Di Laut Natuna Utara, China diduga mencoba hadir secara fisik di zona tersebut lewat kapalkapal patroli negara itu yang berulang kali mengawal nelayan mereka di ZEE Indonesia di perairan tersebut. Kapal-kapal itu diketahui mengawal kapal nelayan China yang mencuri ikan di sana. Di ZEE perairan tersebut, ada tumpang tindih klaim antara Indonesia, Malaysia, dan Vietnam. Sebagian klaim tengah dalam perundingan.
Masalah perbatasan maritim perlu diselesaikan. Penyelesaian masalah itu akan membuat aparat di lapangan tidak ragu bertindak. Akibat permasalahan tersebut Aparat tidak leluasa bertindak karena ketidakjelasan perbatasan maritim. Ketidakjelasan ini kerap memicu ketegangan di perbatasan maritim. Aparat Indonesia; Malaysia, dan Vietnam sering berselisih di perairan perbatasan.

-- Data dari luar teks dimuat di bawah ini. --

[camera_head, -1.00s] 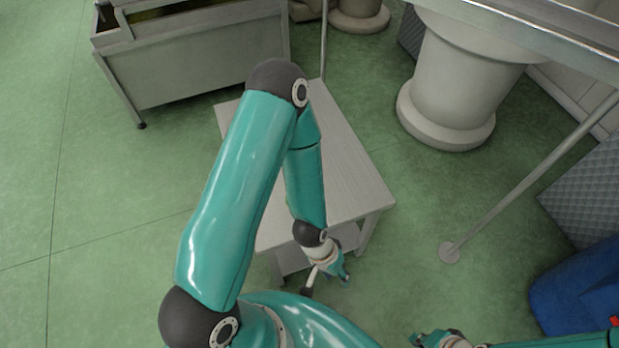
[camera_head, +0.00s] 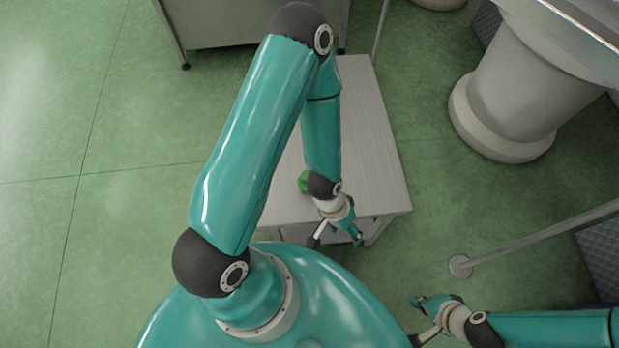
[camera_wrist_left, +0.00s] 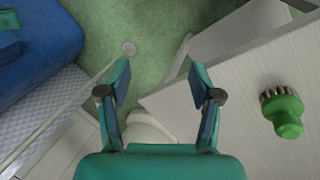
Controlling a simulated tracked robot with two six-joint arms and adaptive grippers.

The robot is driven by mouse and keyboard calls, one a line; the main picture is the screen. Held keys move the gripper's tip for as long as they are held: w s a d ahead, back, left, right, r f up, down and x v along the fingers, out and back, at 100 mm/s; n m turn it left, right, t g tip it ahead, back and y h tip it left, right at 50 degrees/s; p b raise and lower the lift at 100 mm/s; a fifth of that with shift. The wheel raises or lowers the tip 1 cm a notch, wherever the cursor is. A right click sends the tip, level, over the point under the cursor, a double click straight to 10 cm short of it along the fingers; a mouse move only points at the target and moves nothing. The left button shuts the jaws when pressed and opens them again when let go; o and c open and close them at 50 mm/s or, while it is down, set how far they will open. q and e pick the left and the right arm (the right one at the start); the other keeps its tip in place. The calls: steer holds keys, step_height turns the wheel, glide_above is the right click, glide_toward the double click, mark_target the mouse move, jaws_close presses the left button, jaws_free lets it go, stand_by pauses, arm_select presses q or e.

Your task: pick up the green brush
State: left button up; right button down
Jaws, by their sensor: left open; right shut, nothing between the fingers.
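The green brush (camera_wrist_left: 284,112) lies on the pale wooden table (camera_wrist_left: 235,95) at the right of the left wrist view, with dark bristles along its upper edge. In the head view only a bit of the green brush (camera_head: 304,181) shows, partly hidden behind my left wrist. My left gripper (camera_head: 340,240) is at the table's near edge, open and empty. In the left wrist view my left gripper (camera_wrist_left: 160,78) has its fingers apart, to the left of the brush and not touching it. My right gripper (camera_head: 416,318) is shut and empty at the lower right, away from the table.
A metal pole (camera_head: 540,236) on a round foot and a thick pale column (camera_head: 510,95) stand right of the table (camera_head: 385,160). A blue container (camera_wrist_left: 40,40) shows in the left wrist view. Green floor is free at the left.

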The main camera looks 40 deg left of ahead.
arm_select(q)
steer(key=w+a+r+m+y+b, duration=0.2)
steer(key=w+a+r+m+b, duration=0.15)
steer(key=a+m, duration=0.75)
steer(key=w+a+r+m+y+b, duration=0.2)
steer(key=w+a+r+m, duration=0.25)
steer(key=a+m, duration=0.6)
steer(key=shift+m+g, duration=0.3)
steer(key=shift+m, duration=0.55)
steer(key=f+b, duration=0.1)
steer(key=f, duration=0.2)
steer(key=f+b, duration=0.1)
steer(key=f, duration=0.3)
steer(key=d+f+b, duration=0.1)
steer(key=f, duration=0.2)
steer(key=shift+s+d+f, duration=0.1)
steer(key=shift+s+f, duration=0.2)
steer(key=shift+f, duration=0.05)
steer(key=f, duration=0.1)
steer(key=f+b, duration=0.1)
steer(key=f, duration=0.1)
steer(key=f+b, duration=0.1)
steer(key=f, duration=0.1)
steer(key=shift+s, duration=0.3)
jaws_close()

Menurut Arie Afriansyah, S.H., LL.M., Ph.D, seharusnya hal terpenting sekarang adalah persatuan ASEAN agar negara lain tidak dapat peluang masuk.
Hal serupa pun dikatakan oleh Salawati Mat Basir, dosen Umversiti Kebangsaan Malaysia yang mengatakan jika ASEAN seharusnya perlu suara bersama tidak boleh menghadapi sendirian.
Oleh karena itu, pelanggaran oleh Cina ini bukan kompetensi pengadilan internasional. Cara yang bisa dilakukan adalah menegaskan kehadiran fisik Indonesia secara konsisten di perairan Natuna Utara.
“Indonesia selalu berpegang pada UNCLOS. Indonesia tidak pernah mempersoalkan kapalkapal negara lain berlayar di perairan tempat hak berdaulat Indonesia. Kapalkapal penegak hukum Indonesia hanya mengusir pihak luar yang mengambil sumber daya di perairan tempat hak berdaulat Indonesia.” ujar Dr. Damos Dumoli Agusman, S.H., MA
Kewilayahan laut Indonesia sebagaimana diatur dalam UNCLOS 1982 juga telah diperkuat melalui UU No. 32 Tahun 2014 tentang Kelautan. Undang-Undang ini menjadikan Deklarasi Djuanda 1957 juncto UNCLOS 1982 sebagai salah satu momentum penting yang menjadi pilar memperkukuh keberadaan Indonesia suatu negara.